Robot episode data:
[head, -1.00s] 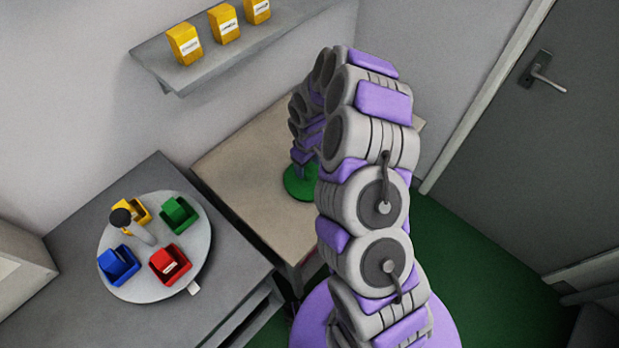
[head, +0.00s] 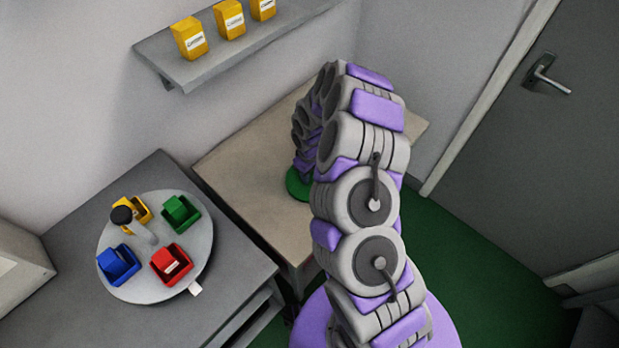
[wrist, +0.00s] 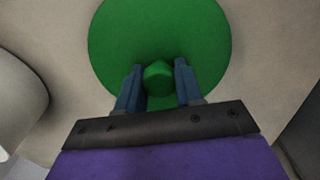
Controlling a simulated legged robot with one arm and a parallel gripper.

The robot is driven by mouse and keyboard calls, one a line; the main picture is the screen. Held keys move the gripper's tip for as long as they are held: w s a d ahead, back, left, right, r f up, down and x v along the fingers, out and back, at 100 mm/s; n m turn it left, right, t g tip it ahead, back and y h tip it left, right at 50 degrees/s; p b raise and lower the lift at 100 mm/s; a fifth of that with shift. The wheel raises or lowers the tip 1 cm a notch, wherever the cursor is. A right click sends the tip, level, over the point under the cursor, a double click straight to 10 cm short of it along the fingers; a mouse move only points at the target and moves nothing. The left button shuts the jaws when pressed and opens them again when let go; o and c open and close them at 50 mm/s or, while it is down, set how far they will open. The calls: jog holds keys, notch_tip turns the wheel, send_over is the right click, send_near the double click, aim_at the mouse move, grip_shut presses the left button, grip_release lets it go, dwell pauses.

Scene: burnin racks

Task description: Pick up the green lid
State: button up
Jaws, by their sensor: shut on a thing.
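The green lid (wrist: 160,35) is a round disc with a small knob on top, and it fills the upper middle of the wrist view. My gripper (wrist: 160,82) is at its knob, with one blue finger on each side, shut on it. In the head view the green lid (head: 297,186) shows at the beige table, partly hidden behind my arm. My gripper's fingers are hidden by my arm in the head view. I cannot tell whether the lid touches the tabletop.
A beige table (head: 240,165) lies under the lid. At left, a grey bench (head: 60,215) bears a round grey turntable (head: 150,285) with yellow, green, red and blue bins. A wall shelf (head: 215,62) holds yellow boxes. A grey door (head: 530,150) is at right.

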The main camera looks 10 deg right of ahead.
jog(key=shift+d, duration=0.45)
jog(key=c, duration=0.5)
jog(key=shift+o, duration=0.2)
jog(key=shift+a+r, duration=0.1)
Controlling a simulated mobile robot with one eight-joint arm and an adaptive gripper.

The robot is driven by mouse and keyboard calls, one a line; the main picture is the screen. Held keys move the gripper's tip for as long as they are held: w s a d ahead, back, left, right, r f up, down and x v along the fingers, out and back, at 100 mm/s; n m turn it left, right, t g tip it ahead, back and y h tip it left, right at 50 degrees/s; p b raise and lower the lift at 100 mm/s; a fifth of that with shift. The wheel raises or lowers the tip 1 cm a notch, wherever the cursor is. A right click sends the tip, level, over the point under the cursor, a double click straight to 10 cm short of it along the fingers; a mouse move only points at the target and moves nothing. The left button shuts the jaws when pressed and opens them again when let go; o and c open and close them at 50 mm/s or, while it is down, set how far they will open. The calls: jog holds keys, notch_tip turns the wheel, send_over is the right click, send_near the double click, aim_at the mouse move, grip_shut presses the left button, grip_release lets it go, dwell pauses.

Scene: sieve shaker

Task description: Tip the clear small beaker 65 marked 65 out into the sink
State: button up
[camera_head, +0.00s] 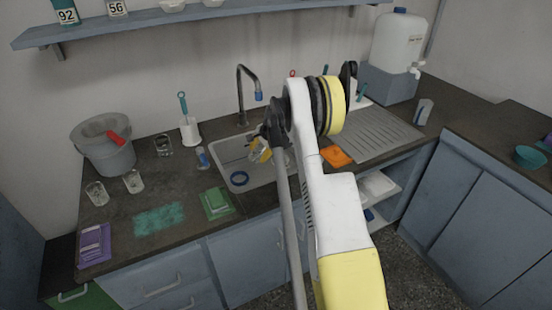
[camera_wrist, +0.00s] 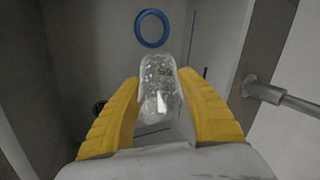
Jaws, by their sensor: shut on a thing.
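My gripper (camera_wrist: 160,118) has yellow fingers shut on the clear small beaker (camera_wrist: 158,85), seen in the wrist view between the fingertips. The beaker is transparent and its marking cannot be read. In the head view my gripper (camera_head: 262,150) is over the sink (camera_head: 232,153), largely hidden by my arm. The beaker is hard to make out there. A blue ring lies in the sink basin and shows in the wrist view (camera_wrist: 152,28). I cannot tell whether the beaker holds anything or how far it is tilted.
A tap (camera_head: 244,95) rises behind the sink. An orange cloth (camera_head: 336,156) lies right of the basin by the ribbed drainboard (camera_head: 375,136). Several clear beakers stand on the left counter, near a grey bucket (camera_head: 108,150). A green sponge pack (camera_head: 216,203) lies at the front edge.

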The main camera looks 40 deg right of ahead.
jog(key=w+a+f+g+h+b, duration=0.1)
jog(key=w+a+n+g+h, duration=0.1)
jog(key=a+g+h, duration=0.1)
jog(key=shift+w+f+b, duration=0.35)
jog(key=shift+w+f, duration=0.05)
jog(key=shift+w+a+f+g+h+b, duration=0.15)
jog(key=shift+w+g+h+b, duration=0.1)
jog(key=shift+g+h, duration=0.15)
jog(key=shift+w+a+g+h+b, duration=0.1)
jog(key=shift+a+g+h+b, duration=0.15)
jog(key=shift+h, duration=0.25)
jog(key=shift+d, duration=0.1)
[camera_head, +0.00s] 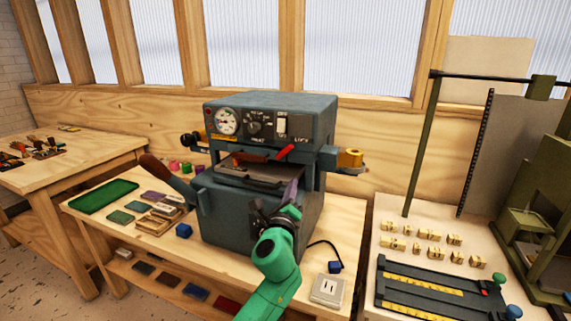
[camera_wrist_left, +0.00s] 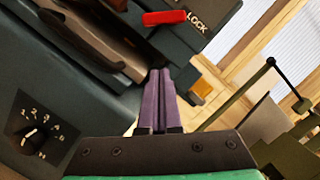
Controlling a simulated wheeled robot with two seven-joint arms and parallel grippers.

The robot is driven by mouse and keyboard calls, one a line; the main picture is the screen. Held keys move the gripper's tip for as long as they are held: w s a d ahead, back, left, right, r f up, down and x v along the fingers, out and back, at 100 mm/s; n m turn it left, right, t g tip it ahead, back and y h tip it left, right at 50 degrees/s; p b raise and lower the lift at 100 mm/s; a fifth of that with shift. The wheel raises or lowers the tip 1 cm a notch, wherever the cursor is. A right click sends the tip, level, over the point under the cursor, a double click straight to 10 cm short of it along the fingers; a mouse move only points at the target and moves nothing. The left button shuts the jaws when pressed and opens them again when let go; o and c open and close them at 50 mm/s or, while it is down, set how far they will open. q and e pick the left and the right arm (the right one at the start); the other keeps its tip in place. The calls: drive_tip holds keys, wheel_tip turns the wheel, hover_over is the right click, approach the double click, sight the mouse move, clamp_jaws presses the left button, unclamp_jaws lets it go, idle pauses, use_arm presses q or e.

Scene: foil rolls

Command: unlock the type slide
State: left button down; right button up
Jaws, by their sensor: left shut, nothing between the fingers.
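The red lock lever (camera_head: 285,151) sits on the front of the grey-blue foil press (camera_head: 262,212), under its dial panel. In the left wrist view the red lever (camera_wrist_left: 165,17) lies beside the white word LOCK. A dark slide plate (camera_head: 252,177) sits in the press opening; I take it for the type slide. My left gripper (camera_head: 294,184) is in front of the press's right side, below the lever. Its purple fingers (camera_wrist_left: 158,75) are shut and empty, and apart from the lever in the wrist view. My right gripper is not in view.
A numbered dial (camera_wrist_left: 33,134) is on the press front. An orange-yellow part (camera_head: 350,158) juts out at its right. A green tray (camera_head: 104,195) and small blocks lie left. Brass type pieces (camera_head: 425,234) and a black frame (camera_head: 440,288) lie on the right table.

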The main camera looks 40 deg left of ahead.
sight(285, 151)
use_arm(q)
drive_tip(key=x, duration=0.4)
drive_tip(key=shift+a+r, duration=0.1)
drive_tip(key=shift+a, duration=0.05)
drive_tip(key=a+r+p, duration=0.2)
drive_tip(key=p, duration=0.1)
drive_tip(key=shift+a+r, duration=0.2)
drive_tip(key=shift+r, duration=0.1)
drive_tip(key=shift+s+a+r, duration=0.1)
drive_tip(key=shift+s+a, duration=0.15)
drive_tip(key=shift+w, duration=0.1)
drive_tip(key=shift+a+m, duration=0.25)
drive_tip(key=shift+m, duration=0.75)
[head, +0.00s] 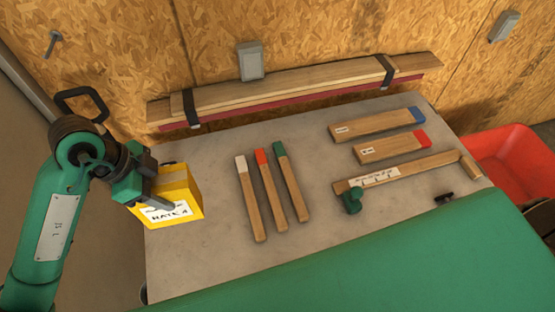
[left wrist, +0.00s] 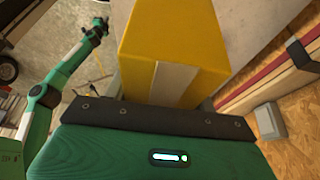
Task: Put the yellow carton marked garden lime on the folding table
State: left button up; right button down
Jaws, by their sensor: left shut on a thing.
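A yellow carton (head: 178,190) with a white label hangs at the left end of the grey table (head: 215,240) in the head view. The label's lettering is partly covered by a finger, and I cannot read it surely. My left gripper (head: 160,192) is shut on the carton. The carton also fills the upper middle of the left wrist view (left wrist: 170,45). It appears to be above the tabletop, but its underside is hidden. My right gripper (left wrist: 98,28) is small at the end of a green arm in the left wrist view, away from the carton; its jaws are unclear.
Several wooden sticks with coloured ends (head: 275,190) lie mid-table. Two wooden blocks (head: 375,125) and a wooden gauge with a green knob (head: 405,172) lie right. Strapped planks (head: 290,88) line the back. A red tub (head: 515,160) stands beyond the right end. The table's left part is bare.

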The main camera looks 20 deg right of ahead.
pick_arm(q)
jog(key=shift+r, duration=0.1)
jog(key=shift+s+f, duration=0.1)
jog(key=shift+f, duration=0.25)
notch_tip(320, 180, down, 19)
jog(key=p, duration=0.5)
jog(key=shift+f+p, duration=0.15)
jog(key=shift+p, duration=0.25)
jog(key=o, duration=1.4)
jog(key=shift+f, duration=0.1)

SET EXERCISE: Examine the records and report how many lines contain the string "description". Only the number should be given.

CORRECT RESPONSE: 2